An einem dieser Fälle kletterten wir denn empor durch dichten Wald und üppiges Kraut, welches den Boden bedeckte. Riesige Fichten, Balsambirken und der Vogelbeerstrauch waren hier die drei einzigen Vertreter baumartiger Vegetation.

Nicht lange hatten wir zu steigen, so lag die Waldregion hinter uns, und wir bogen nun in ein ödes Hochthal ein; die Vegetation schwand mehr und mehr; die todte Erde, das nackte Gestein behielten die Oberhand über die spärliche Grasnarbe; öde Steinhalden, Uten, ziehen sich von den Berghängen herab. Schneezungen leckten von den Schneefeldern des Hochgebirges herein, und schon verkündete das Bellen der Hunde die Nähe der Lappländer und ihrer Heerde. In der That kamen sie eben vom Gebirge herab, an dreihundert Stück, und bald wurden uns auch die Zelte sichtbar, denen sie zustrebten.

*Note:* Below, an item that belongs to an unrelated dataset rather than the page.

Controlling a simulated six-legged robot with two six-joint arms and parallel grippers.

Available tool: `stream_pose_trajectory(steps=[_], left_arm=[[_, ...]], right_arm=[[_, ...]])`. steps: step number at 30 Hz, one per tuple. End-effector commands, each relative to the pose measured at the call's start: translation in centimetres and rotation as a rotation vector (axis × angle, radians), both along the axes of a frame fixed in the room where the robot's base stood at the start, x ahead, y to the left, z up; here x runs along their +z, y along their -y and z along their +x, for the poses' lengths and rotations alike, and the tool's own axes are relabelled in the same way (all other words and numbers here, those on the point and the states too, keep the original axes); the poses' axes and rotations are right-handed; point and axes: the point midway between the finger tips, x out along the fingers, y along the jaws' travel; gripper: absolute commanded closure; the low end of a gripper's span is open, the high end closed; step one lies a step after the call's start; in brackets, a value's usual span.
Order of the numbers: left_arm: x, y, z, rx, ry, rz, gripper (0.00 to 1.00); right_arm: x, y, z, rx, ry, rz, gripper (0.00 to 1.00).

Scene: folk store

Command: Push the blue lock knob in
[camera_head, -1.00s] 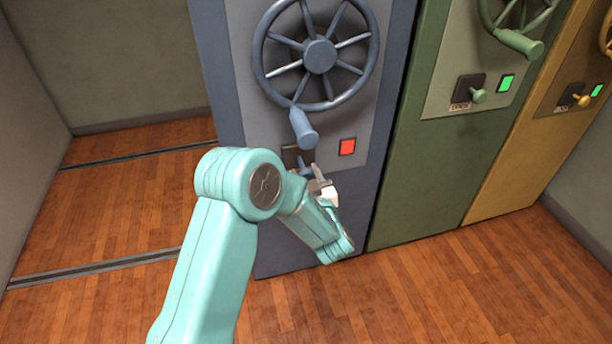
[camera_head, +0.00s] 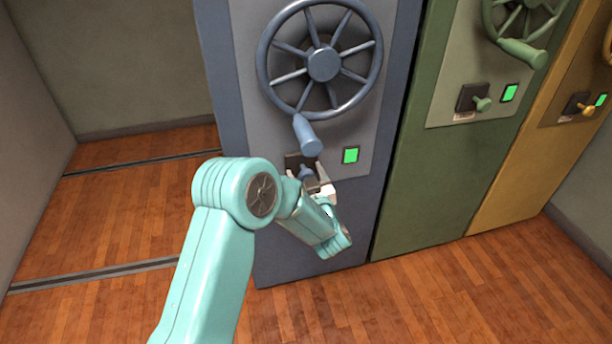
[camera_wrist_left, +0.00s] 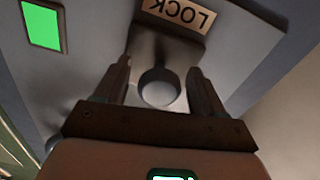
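The blue lock knob (camera_head: 306,173) sits on a dark plate on the blue cabinet's front, below the handwheel (camera_head: 323,64). My left gripper (camera_head: 317,184) is at the knob and partly covers it in the head view. In the left wrist view the round end of the knob (camera_wrist_left: 158,88) lies between the two fingers of my left gripper (camera_wrist_left: 160,85), with a gap on each side. The fingers are apart. The indicator (camera_head: 351,155) beside the knob is lit green, also in the wrist view (camera_wrist_left: 42,26). My right gripper is not in view.
The wheel's blue handle (camera_head: 307,135) hangs just above the knob. A green cabinet (camera_head: 421,190) and a yellow cabinet (camera_head: 515,184) stand to the right, each with a wheel, a knob and a green light. The wooden floor (camera_head: 130,215) at left is clear.

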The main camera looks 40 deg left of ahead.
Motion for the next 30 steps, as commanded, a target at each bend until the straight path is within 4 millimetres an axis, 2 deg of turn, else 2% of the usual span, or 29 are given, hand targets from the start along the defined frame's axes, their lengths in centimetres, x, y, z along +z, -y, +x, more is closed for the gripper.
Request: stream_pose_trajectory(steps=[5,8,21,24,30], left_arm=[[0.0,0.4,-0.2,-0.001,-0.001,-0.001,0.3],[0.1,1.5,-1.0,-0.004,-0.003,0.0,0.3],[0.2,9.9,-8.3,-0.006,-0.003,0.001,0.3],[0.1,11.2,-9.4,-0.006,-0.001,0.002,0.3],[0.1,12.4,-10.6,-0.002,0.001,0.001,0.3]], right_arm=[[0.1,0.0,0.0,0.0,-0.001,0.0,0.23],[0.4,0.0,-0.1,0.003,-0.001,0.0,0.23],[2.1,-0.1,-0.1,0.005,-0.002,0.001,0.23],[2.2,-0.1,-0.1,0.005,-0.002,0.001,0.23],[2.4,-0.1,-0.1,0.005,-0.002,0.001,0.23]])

Ehe wir dieselben erreichten, wurde uns aber auch bereits die Zwecklosigkeit unseres Besuches klar, denn wo sich das Langvandsthal nach dem Hochgebirge öffnet, schaute finster und imponirend die gewaltige Gestalt des Sulitelma herein; wir sahen seine scharfe Schneide mit ihren Zacken, die gewaltige Felswand, mit der er zum Gletscher abstürzt, in scheinbar unmittelbarer Nähe vor uns.

Es war noch früh am Tage, baldiges Einbrechen der Nacht nicht zu besorgen; also wurde frisch an die Besteigung des gewaltigen Berges gegangen. Die Resultate dieser Wanderung werden an anderm Orte eine breitere Darlegung finden. Hier sei nur erwähnt, daß Nebel uns hinderte, die Spitze zu erreichen, daß wir den ungeheuren Gletscher blos ein Stück weit begehen konnten, welches sich zwischen den verschiedenen Häuptern des Sulitelma ausbreitet. Endlich senkte sich der Nebel von der Bergspitze herab und drohte uns den Weg völlig zu verdunkeln, indem er uns mit seinem finstern Schleier umhüllte. Trostlose Wanderung in dunklem, feuchtem Nebel durch die endlosen, gedehnten einförmigen Schnee- und Felswüsten des nordischen Hochgebirges! Als wir uns dann wieder in’s Thal herabsenkten und sich der Nebel in Regen auflöste, boten uns die Zelte der Lappen eine willkommene Station.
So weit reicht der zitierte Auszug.